NEW YORK – At the IAB Connected Commerce Summit, Ryan Verklin, paid media and retail media senior lead at Bayer, delivered a useful reminder to an industry that sometimes treats every dashboard as a victory parade: winning in retail media requires more than colorful graphs and aggressive sales decks.
“What does winning look like in retail media?” Verklin asked, before breaking it into “two different aspects of incrementality.”

The first is retail media driving incremental sales. The second is retail media reaching “incremental households that wouldn’t have otherwise been reached without retail media.”
In short, success means selling more stuff and finding new people to sell it to. Revolutionary, perhaps, only in certain conference ballrooms.

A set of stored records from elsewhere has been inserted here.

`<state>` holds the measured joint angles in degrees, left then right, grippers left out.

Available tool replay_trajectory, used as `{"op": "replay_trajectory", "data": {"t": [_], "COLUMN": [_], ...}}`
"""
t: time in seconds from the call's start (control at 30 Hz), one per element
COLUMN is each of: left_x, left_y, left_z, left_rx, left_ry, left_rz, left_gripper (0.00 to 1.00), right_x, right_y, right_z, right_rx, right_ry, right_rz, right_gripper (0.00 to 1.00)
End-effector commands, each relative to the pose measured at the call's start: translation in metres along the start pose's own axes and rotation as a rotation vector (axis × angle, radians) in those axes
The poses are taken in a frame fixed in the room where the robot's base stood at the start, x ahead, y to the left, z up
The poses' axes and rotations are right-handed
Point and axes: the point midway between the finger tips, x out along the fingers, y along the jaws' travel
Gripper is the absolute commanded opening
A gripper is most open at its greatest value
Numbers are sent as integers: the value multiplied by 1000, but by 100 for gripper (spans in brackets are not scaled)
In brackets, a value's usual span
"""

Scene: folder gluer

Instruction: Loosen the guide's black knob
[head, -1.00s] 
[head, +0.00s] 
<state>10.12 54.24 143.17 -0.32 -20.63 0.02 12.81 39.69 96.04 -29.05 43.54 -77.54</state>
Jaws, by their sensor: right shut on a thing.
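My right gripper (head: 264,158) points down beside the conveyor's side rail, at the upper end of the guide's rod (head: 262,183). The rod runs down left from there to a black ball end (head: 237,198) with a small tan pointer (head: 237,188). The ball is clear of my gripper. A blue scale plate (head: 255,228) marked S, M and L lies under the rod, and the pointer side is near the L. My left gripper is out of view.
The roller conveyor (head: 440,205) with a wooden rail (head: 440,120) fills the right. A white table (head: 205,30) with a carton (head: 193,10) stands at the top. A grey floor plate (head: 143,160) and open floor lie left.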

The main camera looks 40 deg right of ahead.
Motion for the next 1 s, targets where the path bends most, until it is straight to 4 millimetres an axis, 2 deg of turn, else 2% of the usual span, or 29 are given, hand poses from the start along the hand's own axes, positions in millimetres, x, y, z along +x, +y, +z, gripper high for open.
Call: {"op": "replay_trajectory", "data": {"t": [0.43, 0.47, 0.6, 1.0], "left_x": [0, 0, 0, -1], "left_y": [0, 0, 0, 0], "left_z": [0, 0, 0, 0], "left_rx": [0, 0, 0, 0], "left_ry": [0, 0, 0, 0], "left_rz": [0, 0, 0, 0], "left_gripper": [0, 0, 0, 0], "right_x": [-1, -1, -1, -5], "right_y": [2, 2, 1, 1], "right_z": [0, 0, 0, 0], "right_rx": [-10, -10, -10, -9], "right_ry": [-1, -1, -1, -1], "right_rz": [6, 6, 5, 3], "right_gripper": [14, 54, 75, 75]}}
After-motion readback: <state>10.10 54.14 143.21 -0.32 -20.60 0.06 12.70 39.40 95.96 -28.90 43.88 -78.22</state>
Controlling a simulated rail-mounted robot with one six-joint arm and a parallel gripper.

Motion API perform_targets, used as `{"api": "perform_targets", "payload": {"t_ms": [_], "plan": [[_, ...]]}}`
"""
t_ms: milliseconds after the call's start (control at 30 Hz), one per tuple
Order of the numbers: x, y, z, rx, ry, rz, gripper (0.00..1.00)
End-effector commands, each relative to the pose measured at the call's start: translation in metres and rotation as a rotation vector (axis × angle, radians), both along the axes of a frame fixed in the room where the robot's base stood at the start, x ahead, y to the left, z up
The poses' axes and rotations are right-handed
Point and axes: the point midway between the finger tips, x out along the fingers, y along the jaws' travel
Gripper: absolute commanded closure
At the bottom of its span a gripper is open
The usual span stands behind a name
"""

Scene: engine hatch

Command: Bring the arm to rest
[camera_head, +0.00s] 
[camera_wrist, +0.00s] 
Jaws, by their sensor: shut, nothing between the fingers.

Verklin said when those two goals are met, brands invest more and “that’s when the flywheel gets going and you can get some truly remarkable results.”
Follow the fish, and the buyers
Asked what signals help Bayer lean into specific networks, Verklin offered what may become the summit’s most memorable line.
“The fish, where the fish are, are the retail media networks that I’m really leaning into,” he said to Beet.TV editorial director Lisa Granatstein.
Translation: if Bayer customers are shopping somewhere, Bayer would also like to be there, preferably with budget.
He said Bayer has brought much of its media operation in-house, including measurement, analytics, social, programmatic and retail search. That means the company prefers networks with solid technology and self-serve tools.
“Retail media networks that have invested in their technology, allow for self-serve activation, are the ones that we lean into,” he said. “Budget tends to flow in their direction.”
A shocking development: money likes efficiency.
Joint business planning, now with less romance
Verklin also took a measured swipe at joint business planning, the annual ritual where brands and retailers gather to discuss partnership while eyeing each other’s wallets.
“A lot of the times it starts with how do we grow the retail media network’s bottom line, and moving away from how do we win together,” he said.
He added that if Bayer is going to lock up media funds for a full year, retailers need to bring “needle-mover incentives” to the table. Otherwise, he is perfectly happy keeping budgets flexible and working without a long-term commitment.
Somewhere, a sales executive just tightened their jaw.
Offsite is where the growth party moved
Verklin said the biggest shift in recent years has been the rise of offsite retail media.
Historically, retail media lived within retailer websites, apps and the digital equivalent of store walls. Now, retailers are using first-party sales data to activate campaigns across display, connected TV and audio.
“It’s still the fastest growing part of retail media,” he said.
That creates overlap with national media campaigns, making integration increasingly important. Or, put another way, the same shopper can now be targeted in more places than ever before.
Please stop worshipping ROAS
On measurement, Verklin said he wants networks to move beyond return on ad spend and prove true incrementality.
“I’m really leaning on the retail media networks to go beyond ROAS,” he said, and instead “truly provide incrementality measurement inside their walls.”
He also pushed for cleaner industry definitions. Many networks tout “new-to-brand buyers,” he said, when they are often only measuring shoppers new to that specific retailer.
“A more accurate definition… is new-to-retailer buyers,” he said.
Finally, Verklin noted that despite all the talk of closed-loop attribution and deterministic certainty, some retail media measurement is still modeled. He said third-party certification would go a long way toward building trust.
Which is another way of saying the industry built a multibillion-dollar business and is still working on the receipts.